Inclusão racial na propaganda: estamos presos a uma resposta?

Quando acreditamos que há apenas uma única forma de resolver um problema, deixamos de abrir os olhos para possibilidades


15 de junho de 2020 - 10h36

(Crédito: Thaís Silva/ blackcollage.com.br @blackcollage_)

Outro dia, estava ouvindo a Chimamanda Adichie falando, já há muitos anos, sobre o perigo de uma história única. Já ouvi e li o texto algumas vezes, mas da última vez que li – daí a beleza de reler um texto -, imediatamente surgiu um paralelo na minha cabeça: o problema de uma resposta única.

Quando acreditamos que há apenas uma única forma de resolver um problema, deixamos de abrir os olhos para possibilidades. Não enxergamos alternativas. Ficamos presos a essa uma, única solução, esperando que ela aconteça. Rejeitamos novas respostas que aparecem, somos incapazes de ouvir argumentos. Nos tornamos cegos.

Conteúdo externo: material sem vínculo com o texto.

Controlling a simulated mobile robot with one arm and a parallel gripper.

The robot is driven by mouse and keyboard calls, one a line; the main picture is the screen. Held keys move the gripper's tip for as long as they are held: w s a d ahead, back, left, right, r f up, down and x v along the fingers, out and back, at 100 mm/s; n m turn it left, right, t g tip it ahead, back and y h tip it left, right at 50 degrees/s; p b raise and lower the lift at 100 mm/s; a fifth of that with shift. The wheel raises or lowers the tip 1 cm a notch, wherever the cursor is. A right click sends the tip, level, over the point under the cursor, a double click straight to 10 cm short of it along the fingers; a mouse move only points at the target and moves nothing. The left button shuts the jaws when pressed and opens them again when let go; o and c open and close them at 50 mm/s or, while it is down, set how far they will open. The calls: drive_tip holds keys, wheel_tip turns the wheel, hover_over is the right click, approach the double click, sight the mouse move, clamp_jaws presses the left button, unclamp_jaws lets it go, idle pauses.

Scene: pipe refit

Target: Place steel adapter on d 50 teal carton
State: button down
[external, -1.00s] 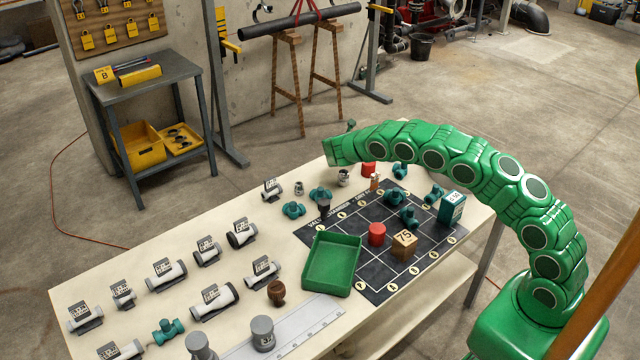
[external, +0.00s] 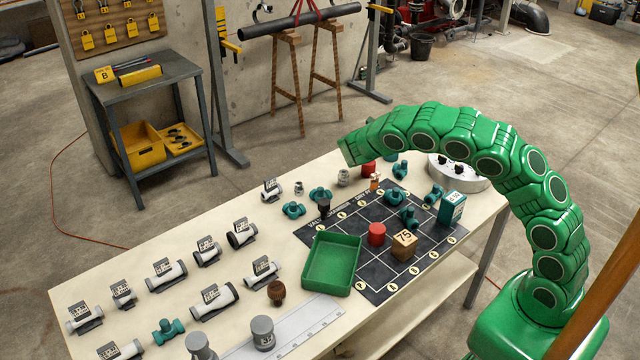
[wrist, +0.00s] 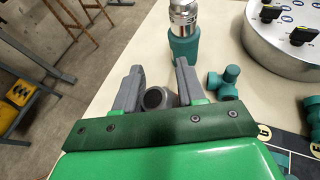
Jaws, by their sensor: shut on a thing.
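The steel adapter (wrist: 153,98) shows in the wrist view as a short grey round piece with a dark open end, between the two grey jaws of my gripper (wrist: 157,72), which is shut on it. In the external view my gripper end (external: 348,152) is over the far side of the table; the jaws are hard to make out there. The teal carton marked d 50 (external: 452,206) stands upright at the right edge of the dark mat, well to the right of my gripper.
A silver-topped teal piece (wrist: 185,35) stands just beyond my jaws. A round grey unit with black knobs (external: 458,174) stands behind the carton.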

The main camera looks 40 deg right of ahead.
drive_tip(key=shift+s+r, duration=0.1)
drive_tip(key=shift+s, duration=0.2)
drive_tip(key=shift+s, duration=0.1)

Tenho visto um movimento nesse sentido quando tratamos do mercado de comunicação. É evidente que o mercado de comunicação brasileiro precisa resolver o quanto antes a questão da inclusão racial. E, tão evidente quanto o problema, é a resposta – ou a forma de resolver este problema: é preciso que profissionais negros atuem nesse mercado. No dia em que houver igualdade entre brancos e negros no nosso mercado, certamente muitas campanhas racistas serão evitadas, e certamente os negros passarão a ser representados. Não há dúvida quanto a isso. Isso é indiscutível, inquestionável e parece ser a única solução definitiva. É a forma de resolver a raiz do problema – e não só isso: trata-se de justiça social.

Mas seria essa a única forma de resolver esse grave problema? Ou indo além, pensar em outras respostas para essa falha gravíssima da indústria de comunicação brasileira – que não sabe se comunicar com metade dos brasileiros – seria uma forma de impedir ou prejudicar o ingresso de profissionais negros no mercado? Ou o contrário, novas respostas poderiam ajudar a acelerar o processo?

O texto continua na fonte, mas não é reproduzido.